Their eccentric director will put them through “exercises,” stare down their bubbling “Quien es mas macho?” rivalry and use it to heighten the drama of her picture. She will bully and manipulate. Because she’s dealing with one pretentious poseur who deigns to “correct” her script, right from the start, and a movie star, who isn’t used to the formidable challenge of an egomaniac co-star, a “visionary” director and everybody else’s “method.”
It’s funny when Lola makes snobby Iván repeat his first line in the script — “Buenos dias” — a dozen or more times, trying to get a version she “believes.” It’s funny how he tries to contain his annoyance at this, and how Félix tries to hide his amusement.
Then of course, it’s his turn. Try to play a man who is drunk, trying to pretend he’s not drunk and yet drunk as a “three” on a “scale of one-to-ten.” That’s some seriously precise direction, querida.
The three of them — with an occasional assistant in the room — play mind games over who shows up first and who keeps whom waiting each day, who is the “best” actor, whose technique is more suited to this project, Mr. Deep “Back Story” or Mr. “Just Study the Words” and “play” the part.
The handsome screen star looks for leverage by coming on to the sexy director and other tricks. The actor/educator — think James Lipton without the glasses — never lets anyone on set or off forget that he’s too good for all this.

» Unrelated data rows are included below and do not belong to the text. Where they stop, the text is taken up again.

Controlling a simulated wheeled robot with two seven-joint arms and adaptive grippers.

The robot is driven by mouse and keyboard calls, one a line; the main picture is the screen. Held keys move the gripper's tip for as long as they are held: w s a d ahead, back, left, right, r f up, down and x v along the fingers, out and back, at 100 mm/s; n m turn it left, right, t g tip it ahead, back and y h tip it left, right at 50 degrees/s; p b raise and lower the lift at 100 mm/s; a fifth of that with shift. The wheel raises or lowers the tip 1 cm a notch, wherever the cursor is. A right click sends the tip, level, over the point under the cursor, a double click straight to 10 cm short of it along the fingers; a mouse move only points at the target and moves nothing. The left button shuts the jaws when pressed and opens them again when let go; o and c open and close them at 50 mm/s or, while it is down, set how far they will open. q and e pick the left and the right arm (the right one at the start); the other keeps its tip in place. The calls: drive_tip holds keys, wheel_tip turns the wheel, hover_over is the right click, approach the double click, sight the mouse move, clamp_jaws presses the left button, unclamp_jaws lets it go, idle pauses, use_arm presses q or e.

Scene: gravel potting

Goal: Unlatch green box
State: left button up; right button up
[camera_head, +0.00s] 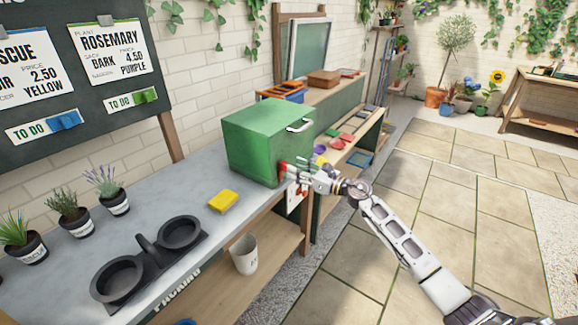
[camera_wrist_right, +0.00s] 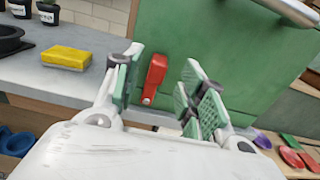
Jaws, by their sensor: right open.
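The green box (camera_head: 262,140) stands at the right end of the grey counter. It has a light bar handle (camera_head: 300,125) on its front, and the front looks closed. A red latch (camera_wrist_right: 154,78) sits low on the box front; in the head view the latch (camera_head: 284,168) is partly hidden by my right gripper. My right gripper (camera_wrist_right: 165,90) is open in front of the latch, with the latch between its two green-padded fingers in the picture. I cannot tell whether they touch it. My left gripper is not in view.
A yellow sponge-like block (camera_head: 223,200) lies on the counter left of the box. Black round holders (camera_head: 150,262) and potted plants (camera_head: 68,212) stand farther left. A white bucket (camera_head: 244,254) is on the shelf below. The paved floor to the right is clear.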

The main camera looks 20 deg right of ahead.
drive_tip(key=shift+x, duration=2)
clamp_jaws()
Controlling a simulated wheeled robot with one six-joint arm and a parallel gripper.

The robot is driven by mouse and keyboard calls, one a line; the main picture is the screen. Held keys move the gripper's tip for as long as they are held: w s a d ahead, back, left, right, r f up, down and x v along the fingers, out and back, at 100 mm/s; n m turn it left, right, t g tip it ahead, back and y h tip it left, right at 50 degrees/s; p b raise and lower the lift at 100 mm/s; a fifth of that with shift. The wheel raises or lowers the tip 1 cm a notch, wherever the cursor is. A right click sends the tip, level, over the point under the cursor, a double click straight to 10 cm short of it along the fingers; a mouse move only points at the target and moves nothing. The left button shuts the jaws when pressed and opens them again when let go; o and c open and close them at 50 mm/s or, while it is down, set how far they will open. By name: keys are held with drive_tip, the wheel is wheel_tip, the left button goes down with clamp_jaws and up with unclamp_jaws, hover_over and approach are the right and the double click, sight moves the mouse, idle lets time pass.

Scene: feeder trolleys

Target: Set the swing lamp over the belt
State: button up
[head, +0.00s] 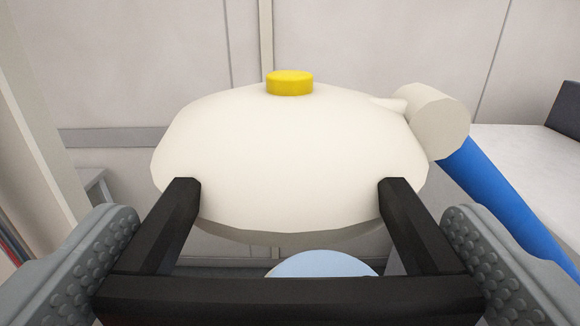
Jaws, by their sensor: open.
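The swing lamp's white, rounded head (290,150) fills the middle of the head view, with a yellow knob (290,83) on its top. A pale cylindrical joint (438,120) sits at its right end, and a blue arm (515,200) runs down to the right from there. My gripper (290,188) is open, with its two dark fingers spread in front of the lamp head, one toward each side. I cannot tell whether the fingers touch the lamp. The belt is not recognisable in this view.
A pale blue rounded thing (322,264) shows below the lamp head, partly hidden by my gripper. A white surface (520,155) with a dark object (566,115) lies at the right. A pale post (40,120) stands at the left, and a panelled wall (150,60) is behind.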

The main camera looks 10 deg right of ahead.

Sight gags such as the guys’ first glance at the script — a literal scrapbook of photos, pieces of photos, drawings — a 50 microphone “audition” by Humberto’s granddaughter/actress in which we hear every sloppy slurp of the makeout scene she (Pilar Castro) is subjected to, or the reason Lola has each man bring his “awards” to a rehearsal, and deploys packing tape to restrain her hired actors — pay off.

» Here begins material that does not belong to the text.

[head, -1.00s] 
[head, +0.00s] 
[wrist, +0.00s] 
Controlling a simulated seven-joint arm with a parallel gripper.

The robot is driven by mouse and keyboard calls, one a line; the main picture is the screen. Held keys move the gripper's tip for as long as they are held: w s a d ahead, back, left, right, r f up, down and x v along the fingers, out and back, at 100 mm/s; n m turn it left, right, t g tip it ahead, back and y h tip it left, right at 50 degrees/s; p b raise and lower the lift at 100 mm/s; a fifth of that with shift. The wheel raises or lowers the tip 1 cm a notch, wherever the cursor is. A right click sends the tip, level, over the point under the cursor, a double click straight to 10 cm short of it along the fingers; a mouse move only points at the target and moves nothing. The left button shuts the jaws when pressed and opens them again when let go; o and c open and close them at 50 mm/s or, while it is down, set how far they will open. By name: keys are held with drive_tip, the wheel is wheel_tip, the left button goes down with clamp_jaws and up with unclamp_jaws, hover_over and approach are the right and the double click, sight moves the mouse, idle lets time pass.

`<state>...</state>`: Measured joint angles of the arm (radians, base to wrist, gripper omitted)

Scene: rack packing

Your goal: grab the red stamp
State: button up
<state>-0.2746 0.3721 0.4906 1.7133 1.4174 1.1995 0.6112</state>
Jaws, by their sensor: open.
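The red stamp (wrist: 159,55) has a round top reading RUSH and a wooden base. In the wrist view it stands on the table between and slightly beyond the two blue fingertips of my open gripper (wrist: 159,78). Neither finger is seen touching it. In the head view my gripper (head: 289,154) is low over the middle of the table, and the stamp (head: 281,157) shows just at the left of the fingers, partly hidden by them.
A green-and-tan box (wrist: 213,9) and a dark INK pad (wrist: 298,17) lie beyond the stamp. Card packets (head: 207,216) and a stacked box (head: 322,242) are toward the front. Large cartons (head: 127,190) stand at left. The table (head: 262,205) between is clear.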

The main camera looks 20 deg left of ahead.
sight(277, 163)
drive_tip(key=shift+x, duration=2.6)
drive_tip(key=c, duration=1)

But despite the occasional outlandish moment, most of what’s on view here is mundane — bitching over fabric swatches with an art director — or at least somewhat predictable, right down to the Cannes press conference (droll, ironic, lightly amusing) that wraps everything up.
As a fan of Cohn and Duprat’s tighter, darker previous collaborations I was keenly aware of the passage of screen time and slack pacing here. “Official Competition” feels like an 80 minute spoof bundled in the gauze of a 115 minute film.

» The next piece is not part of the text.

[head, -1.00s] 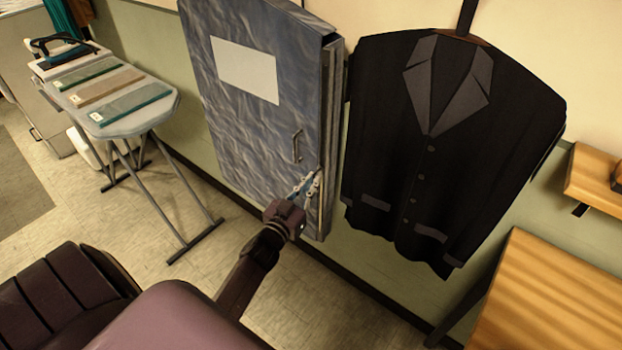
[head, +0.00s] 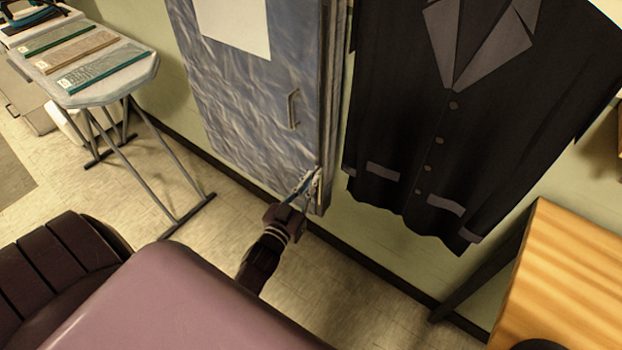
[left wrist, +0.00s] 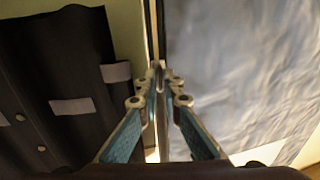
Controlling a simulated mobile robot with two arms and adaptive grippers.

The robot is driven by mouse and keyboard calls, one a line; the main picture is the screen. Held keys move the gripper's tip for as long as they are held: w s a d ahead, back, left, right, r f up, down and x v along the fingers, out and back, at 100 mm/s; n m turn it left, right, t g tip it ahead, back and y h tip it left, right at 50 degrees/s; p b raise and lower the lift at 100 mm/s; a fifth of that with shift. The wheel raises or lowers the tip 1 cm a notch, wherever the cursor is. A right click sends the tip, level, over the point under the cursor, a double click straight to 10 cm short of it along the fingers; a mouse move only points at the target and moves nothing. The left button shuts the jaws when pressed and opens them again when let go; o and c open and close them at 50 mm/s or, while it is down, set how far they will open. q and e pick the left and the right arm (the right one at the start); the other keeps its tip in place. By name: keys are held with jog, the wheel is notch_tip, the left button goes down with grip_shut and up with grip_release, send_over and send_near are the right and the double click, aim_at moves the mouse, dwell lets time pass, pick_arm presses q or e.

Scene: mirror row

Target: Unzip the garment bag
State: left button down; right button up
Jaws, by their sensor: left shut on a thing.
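The garment bag (head: 240,100) is a tall grey-blue crinkled panel against the wall in the head view, with a white label and a grey handle (head: 292,110) on its front. It fills the right of the left wrist view (left wrist: 235,70). My left gripper (head: 312,179) is at the bag's right edge near its bottom corner, below the handle. Its fingertips (left wrist: 158,74) are closed on a small part on the bag's edge, seemingly the zip pull, mostly hidden between them. A narrow light strip runs up the edge from there. My right gripper is not in view.
A dark jacket (head: 440,130) hangs close to the bag's right. A wooden table (head: 560,280) is at lower right. Bare floor (head: 160,215) lies between the board and the bag.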

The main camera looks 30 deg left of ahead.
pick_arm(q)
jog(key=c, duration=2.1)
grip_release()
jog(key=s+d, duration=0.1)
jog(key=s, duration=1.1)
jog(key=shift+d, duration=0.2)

Comedy is a close-up medium, but aside from a few moments with Lola’s voluminous hair and freckles, with Félix’s alarm at the contract-violation of touching or endangering “my livelihood, my face (in Spanish with English subtitles),” Cohn and Duprat frame scene after scene in “Monsieur Hulot’s Holiday” long or medium shots. And suffice it to say, neither of them is Jacques Tati.
That adds to the chilly, remote feeling, that there isn’t enough action, aren’t enough outlandish characters or situations to make this as funny as a “For Your Consideration” or any other film about “film festival films.” In making a movie sending up movies like this, they’ve erred on the side of too-on-the-nose.
There’s all this literal and figurative dead space surrounding a tiny cast that has been and can be funnier than “Official Competition” lets them be.
Rating: R for language and some nudity
Cast: Penélope Cruz, Antonio Banderas, Oscar Martínez, Pilar Castro and José Luis Gómez
Credits: Directed by Mariano Cohn and Gastón Duprat, scripted by Mariano Cohn, Gastón Duprat and Andrés Duprat. An IFC release.